I learnt very early on in life that an easy way to feel morally superior is to be prepared to discuss something when the other party isn't. It can be pretty cold comfort when you're not part of the mob and the mob is following the one who shouts loudest, but in school politics you take what comfort you can. You slink back into your hole with a good book (a proudly intellectual and creative activity beyond the ability of the cretins to grasp) and quietly despise the lot of them in the privacy of your own head.
An advanced form of the game is to award points for every emotive buzzword used by the one leading the shouting down of your rational position to disguise the process as debate, e.g. "If you believe that then you're a bent commie."
I can’t remember when I learnt of the Parliamentary practice of talking out; I do remember a sense of disillusion like a slap in the face. It was so important to me to know that there was a place where grown-up, sensible adults could talk about anything in a grown-up, sensible way. Instead I learnt that sometimes, in lieu of an actual debate where – Heaven forefend – people may disagree with you and have the bad taste to point out your errors, clever tricks are employed to use up the allotted Parliamentary time and thus a bill dies like a fragile flower strangled by weeds. It struck me as being on the same level as people who win arguments on technicalities and with clever words, as if that somehow alters the very nature of reality. An activity that never failed to earn my adolescent contempt, and doesn't do too well with me as an adult either.
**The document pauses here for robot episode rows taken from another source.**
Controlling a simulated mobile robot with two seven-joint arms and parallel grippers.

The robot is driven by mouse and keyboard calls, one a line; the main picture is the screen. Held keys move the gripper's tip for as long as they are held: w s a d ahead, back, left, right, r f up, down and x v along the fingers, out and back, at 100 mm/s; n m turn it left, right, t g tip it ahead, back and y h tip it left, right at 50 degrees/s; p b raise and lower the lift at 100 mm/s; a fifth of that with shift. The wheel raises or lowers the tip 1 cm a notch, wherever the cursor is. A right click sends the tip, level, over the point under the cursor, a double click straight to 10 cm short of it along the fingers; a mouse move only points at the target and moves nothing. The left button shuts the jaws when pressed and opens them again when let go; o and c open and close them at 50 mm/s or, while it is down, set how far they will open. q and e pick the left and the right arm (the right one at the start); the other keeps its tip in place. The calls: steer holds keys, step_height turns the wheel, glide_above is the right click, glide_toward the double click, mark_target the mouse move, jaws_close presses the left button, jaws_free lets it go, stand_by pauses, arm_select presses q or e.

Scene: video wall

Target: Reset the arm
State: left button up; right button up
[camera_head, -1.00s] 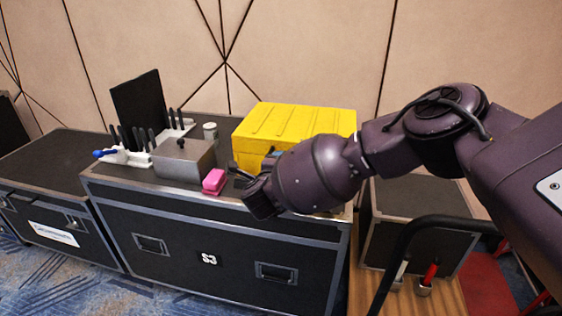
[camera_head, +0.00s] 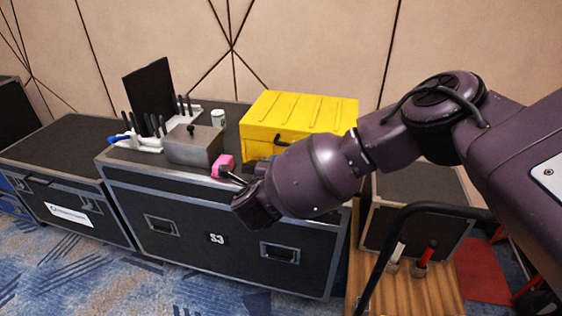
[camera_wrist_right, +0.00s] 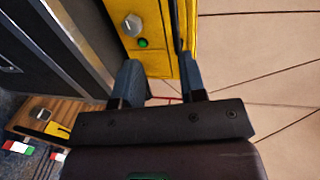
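My right arm comes in from the right in the head view. Its gripper (camera_head: 247,174) is in front of the black case's top, close to a pink block (camera_head: 222,166) and the yellow box. In the right wrist view the two blue-grey fingers of the right gripper (camera_wrist_right: 160,78) stand apart with nothing held between them. The yellow box (camera_head: 300,112) also shows beyond the fingers in the wrist view (camera_wrist_right: 150,30). My left gripper is in neither view.
The black case (camera_head: 185,245) marked S3 carries a grey metal box (camera_head: 193,148), a white holder with dark-handled tools (camera_head: 140,145) and a small can (camera_head: 217,118). Another black case (camera_head: 62,150) stands left. A wooden platform (camera_head: 440,295) and black rail (camera_head: 385,265) are at right.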

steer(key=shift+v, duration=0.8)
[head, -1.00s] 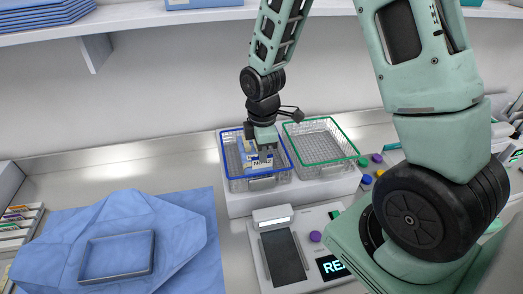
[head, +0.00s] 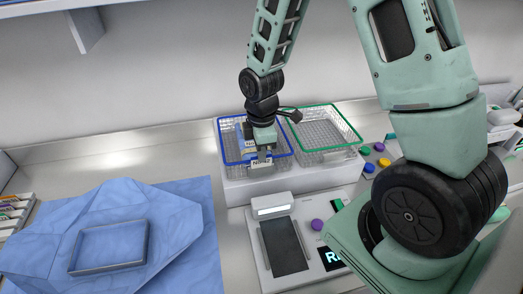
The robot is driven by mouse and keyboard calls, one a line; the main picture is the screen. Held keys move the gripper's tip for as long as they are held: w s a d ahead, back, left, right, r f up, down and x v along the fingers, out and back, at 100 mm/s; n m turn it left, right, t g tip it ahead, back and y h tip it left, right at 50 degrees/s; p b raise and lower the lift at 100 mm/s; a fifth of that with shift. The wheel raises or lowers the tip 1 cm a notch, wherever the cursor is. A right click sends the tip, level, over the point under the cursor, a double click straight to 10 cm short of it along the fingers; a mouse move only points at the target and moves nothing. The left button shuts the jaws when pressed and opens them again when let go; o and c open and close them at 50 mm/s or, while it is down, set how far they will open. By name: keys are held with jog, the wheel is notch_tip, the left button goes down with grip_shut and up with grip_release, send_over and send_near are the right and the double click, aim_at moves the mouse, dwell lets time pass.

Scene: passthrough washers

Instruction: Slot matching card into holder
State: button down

(Failing that, you can always just ban whoever you disagree with. Can you tell I grew up under Thatcher?)
Nowadays I'm thicker skinned and a little less starry eyed about Parliament, and sometimes you must sup with the devil. On Friday the amendment to the Freedom of Information Act that will exempt MPs from its provisions is up for grabs again. This was talked out the first time it came up for discussion, so it went to the bottom of the pile. Unusually, however, all the bills that are now ahead of it are incomplete so it gets another chance for debating in the House.
The bill's originator, David Maclean MP, says it's to protect constituents who need to know that their correspondence with their MP is totally confidential. Opponents say that of course constituents need to be granted anonymity, and they already have it under existing rules. Instinct says that Maclean's position may be what it's for, but it's not how it will be used. It will be used to hide as much they can get away with from the public eye, and that is a Bad Thing.
If talking out is the only way to kill it, then talk, my pretties, talk like you’ve never talked before.